What did those ten points encode? Everything.
The ratios 1:2, 2:3, and 3:4 — the octave, the fifth, the fourth — appear in the rows of the tetractys. The harmonic structure of music is geometrically embedded in the figure. The tetractys was a compressed model of the cosmos: the structure of sound, the structure of number, and the structure of reality in a single diagram.
Sacred geometry here is not decoration. It is not spiritual aesthetics. It is a claim that the visual form holds a truth too dense for language to carry without distortion. Whether that claim is correct is a separate question. That it was made seriously, by people willing to organize their entire lives around it, is not in doubt.
The tetractys was not a logo. It was a compressed model of the cosmos — the structure of sound, number, and reality in a single figure.
The tetractys passed into Neoplatonism. It shaped Kabbalistic thought. It appeared in Renaissance hermeticism. Each tradition that received it modified what it thought the figure meant. None of them dropped it. The shape kept moving forward through two and a half millennia because the question it asked — what is the deep structure beneath appearances? — did not go away.
What survives when a man leaves no text?
Within two generations of his death, Pythagoras had become a problem for the historians trying to recover him. Forged Pythagorean texts began circulating around 300 BCE. Nearly every significant Greek philosophical idea was being attributed to him. Plato drew on Pythagorean cosmology without always naming the source. The pre-Socratics argued against positions the Pythagoreans held. The tradition was everywhere and the originator was nowhere.

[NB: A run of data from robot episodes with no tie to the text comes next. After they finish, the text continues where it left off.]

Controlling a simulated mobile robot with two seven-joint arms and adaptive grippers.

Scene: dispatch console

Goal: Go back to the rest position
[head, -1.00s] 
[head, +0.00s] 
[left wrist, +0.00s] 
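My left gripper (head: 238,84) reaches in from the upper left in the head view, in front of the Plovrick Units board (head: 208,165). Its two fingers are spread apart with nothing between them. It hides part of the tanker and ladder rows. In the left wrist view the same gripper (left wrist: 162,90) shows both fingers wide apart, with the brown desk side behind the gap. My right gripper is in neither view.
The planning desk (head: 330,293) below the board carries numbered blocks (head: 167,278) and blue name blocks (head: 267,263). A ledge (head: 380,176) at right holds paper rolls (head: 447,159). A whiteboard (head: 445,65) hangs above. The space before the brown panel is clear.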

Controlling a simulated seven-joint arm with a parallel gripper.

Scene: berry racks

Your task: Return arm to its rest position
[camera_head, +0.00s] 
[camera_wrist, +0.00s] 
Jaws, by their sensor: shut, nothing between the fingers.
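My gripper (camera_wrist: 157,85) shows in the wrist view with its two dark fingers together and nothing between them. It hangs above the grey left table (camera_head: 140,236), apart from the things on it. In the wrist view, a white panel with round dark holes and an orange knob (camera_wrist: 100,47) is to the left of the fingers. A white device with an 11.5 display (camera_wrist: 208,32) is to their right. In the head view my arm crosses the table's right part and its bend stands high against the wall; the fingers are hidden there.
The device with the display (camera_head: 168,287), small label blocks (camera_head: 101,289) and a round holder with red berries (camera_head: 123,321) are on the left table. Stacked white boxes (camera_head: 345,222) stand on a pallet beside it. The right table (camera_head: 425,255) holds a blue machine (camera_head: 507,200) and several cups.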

This is the Pythagorean Question — the permanent philosophical problem of separating the historical figure from the legend. Walter Burkert's 1972 Lore and Science in Ancient Pythagoreanism remains the most rigorous attempt to work through the source material. His conclusion: the legend grew more precise in inverse proportion to the surviving evidence. The less verifiable the claim, the more confidently it was stated.
That pattern is not unique to Pythagoras. But it is particularly vivid here because the distortion began so fast and went so deep. Ancient writers who lived closer to Pythagoras in time disagreed radically about what he taught. Writers living centuries later wrote as if they had attended his lectures.

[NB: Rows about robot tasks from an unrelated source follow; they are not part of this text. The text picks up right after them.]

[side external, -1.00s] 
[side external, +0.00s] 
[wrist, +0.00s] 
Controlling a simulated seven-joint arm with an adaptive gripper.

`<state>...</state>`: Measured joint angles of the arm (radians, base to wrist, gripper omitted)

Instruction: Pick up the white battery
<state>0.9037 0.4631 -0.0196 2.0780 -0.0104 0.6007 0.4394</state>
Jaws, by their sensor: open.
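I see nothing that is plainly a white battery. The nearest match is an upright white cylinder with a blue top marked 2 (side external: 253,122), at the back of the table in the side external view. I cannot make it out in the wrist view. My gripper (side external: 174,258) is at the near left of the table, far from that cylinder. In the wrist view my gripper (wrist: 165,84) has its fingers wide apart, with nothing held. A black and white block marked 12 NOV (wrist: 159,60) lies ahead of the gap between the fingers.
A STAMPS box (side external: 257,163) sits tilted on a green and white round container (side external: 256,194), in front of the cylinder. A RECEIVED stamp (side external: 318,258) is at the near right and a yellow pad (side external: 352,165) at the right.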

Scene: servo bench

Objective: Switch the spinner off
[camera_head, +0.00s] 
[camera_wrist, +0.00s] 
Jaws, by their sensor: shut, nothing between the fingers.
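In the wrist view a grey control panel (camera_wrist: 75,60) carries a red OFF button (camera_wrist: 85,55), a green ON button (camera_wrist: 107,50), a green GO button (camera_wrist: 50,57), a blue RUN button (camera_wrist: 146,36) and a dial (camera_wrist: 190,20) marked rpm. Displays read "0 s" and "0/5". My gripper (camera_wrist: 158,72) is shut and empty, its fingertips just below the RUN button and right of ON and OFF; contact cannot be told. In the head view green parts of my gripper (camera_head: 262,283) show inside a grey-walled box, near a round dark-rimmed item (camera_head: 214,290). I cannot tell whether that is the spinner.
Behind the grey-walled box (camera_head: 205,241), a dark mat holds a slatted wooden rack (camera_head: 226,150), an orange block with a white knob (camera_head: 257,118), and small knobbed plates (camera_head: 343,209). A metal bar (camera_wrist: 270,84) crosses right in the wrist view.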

What is left when the legend is stripped back?
A man born on Samos. A community founded at Croton. A teaching that number is real, that the soul moves through lives, that music reveals the structure of the cosmos. The theorem bearing his name probably predates him in Babylon. The theorem is, genuinely, the least interesting thing about him.
The legend grew more precise in inverse proportion to the surviving evidence. The less verifiable the claim, the more confidently it was stated.

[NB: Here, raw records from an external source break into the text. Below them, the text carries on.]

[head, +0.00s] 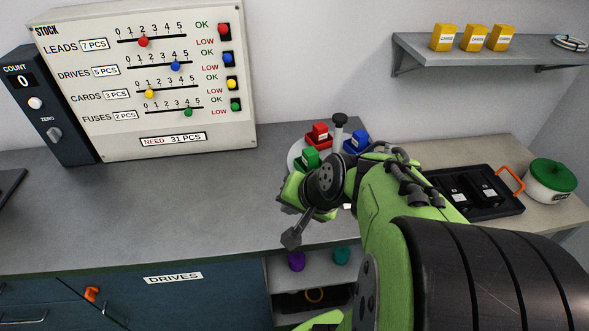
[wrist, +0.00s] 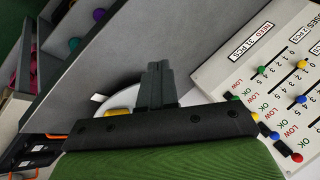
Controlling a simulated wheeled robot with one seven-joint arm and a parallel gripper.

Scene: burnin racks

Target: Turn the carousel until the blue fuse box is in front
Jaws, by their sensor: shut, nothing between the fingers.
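The carousel (head: 294,155) is a pale round turntable on the worktop, partly hidden behind my arm. It carries a red box (head: 319,134), a green box (head: 308,158) and the blue fuse box (head: 356,141), which sits at its back right. A dark knob on a post (head: 340,121) rises near its back. My gripper (head: 291,238) is shut and empty, low in front of the carousel. In the wrist view its closed fingers (wrist: 158,68) point over the grey worktop, with a bit of white rim (wrist: 98,98) and something yellow (wrist: 118,113) partly hidden behind the gripper.
A stock panel (head: 150,80) with coloured sliders leans at the back left beside a dark count box (head: 45,105). A black tray (head: 480,212) and a green-lidded pot (head: 551,180) stand at right. A wall shelf (head: 480,48) holds yellow boxes.

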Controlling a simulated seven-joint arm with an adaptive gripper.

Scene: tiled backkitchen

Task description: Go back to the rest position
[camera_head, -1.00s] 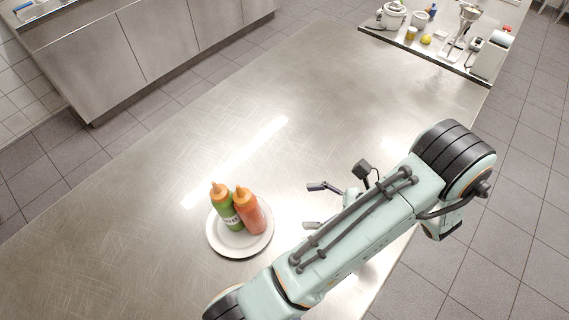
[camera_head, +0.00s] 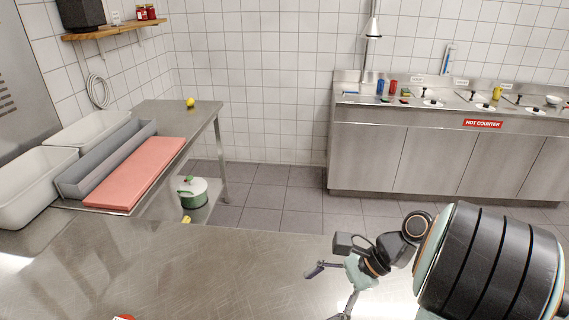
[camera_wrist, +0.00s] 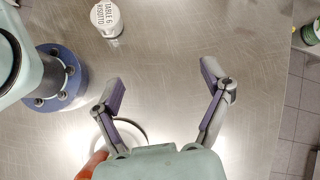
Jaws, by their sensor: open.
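My gripper (camera_head: 328,292) is above the steel worktop (camera_head: 210,270) at the lower right of the head view, open and empty. In the wrist view its two fingers (camera_wrist: 160,80) are spread wide, with only bare steel between their tips. An orange-red bottle (camera_wrist: 92,166) shows partly at the bottom of the wrist view, behind my gripper's body. A rounded rim is visible beside it, mostly hidden. A white round container (camera_wrist: 106,17) marked "TABLE 6 RISOTTO" stands near the top of the wrist view, apart from the fingers.
Across the floor is a steel hot counter (camera_head: 375,155). At left, a side table holds pale bins (camera_head: 88,130), a grey tray (camera_head: 75,185), a red board (camera_head: 140,172) and a lemon (camera_head: 190,102).

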What survives is the set of questions he forced open. Does number exist independently of minds that count? Is there a structure beneath appearances more real than the appearances themselves? Can a practice — a way of eating, speaking, moving through time — change what a person is capable of perceiving?
Contemporary physics is circling those questions. Consciousness studies is circling those questions. The philosophy of mathematics has been circling them since Frege. None of these fields tends to cite Pythagoras. The questions arrived on their doorsteps anyway.
Why does a burned-down brotherhood still matter?
The suppression around 500 BCE was not the end of Pythagorean ideas. It was a stress test that revealed something important: organized insight attracts organized resistance. The more coherent the community, the more it resembles a power structure. The more it resembles a power structure, the more it provokes the existing ones.
This is not a problem unique to Pythagoras. Every serious tradition eventually confronts it. The Pythagorean brotherhood was suppressed not because its mathematics was wrong but because its political influence had become threatening. The cosmology and the community governance were inseparable. The brotherhood was burned for reasons that had nothing to do with whether number is the substance of reality.
That disconnection matters. The ideas outlasted the fires. Pythagorean communities continued across the Greek world after the uprisings. The teaching dispersed. It entered the broader stream of Greek philosophy through Philolaus, through Archytas of Tarentum, through the Platonic dialogues that carry its fingerprints on nearly every page.
Plato's Timaeus — his account of how the Demiurge built the cosmos — is structured by Pythagorean ratios. The world-soul is constructed from mathematical proportions. Plato does not call this Pythagorean. He presents it as his own cosmology. The influence is so deep it became invisible.
The brotherhood was burned for reasons that had nothing to do with whether number is the substance of reality. The ideas outlasted the fires.
Kepler, working in the early seventeenth century, believed he was completing what Pythagoras had started. The planetary ratios he found in Harmonices Mundi were, to his mind, the same ratios heard in Greek string theory two thousand years earlier. He was not being romantic. He believed the cosmos had a mathematical interior, and that Pythagoras had been the first to say so clearly.
Whether or not the cosmos has an interior — whether or not structure requires a mind to exist — remains genuinely open. What is not open: no one who asks these questions seriously gets to ignore where they were first asked. Samos, 570 BCE. By a man who wrote nothing and built a brotherhood strict enough to burn.
Some truths outlast every age. The question is whether Pythagoras found one.
If number is the substance of reality, who — or what — is doing the numbering? Pythagoras pointed at structure. He never answered whether that structure requires a mind to exist.
The soul transmigrates, he taught — but into what kind of body, governed by what kind of justice? The moral architecture of metempsychosis was never systematically answered. Ancient sources disagree. Why does the question still feel alive?
Every serious tradition eventually confronts the problem the brotherhood faced: the more organized the insight, the more it resembles power. Was the Pythagorean suppression a tragedy, a warning, or both?
Max Tegmark argues the universe is mathematical structure. Walter Burkert argues the historical Pythagoras is nearly unrecoverable. If the origin of an idea cannot be verified, does that change what the idea is worth?
He wrote nothing. Within a century, everything was attributed to him. What does it mean that the most influential mathematical mystic in Western history left no text — and that the silence made the legend larger, not smaller?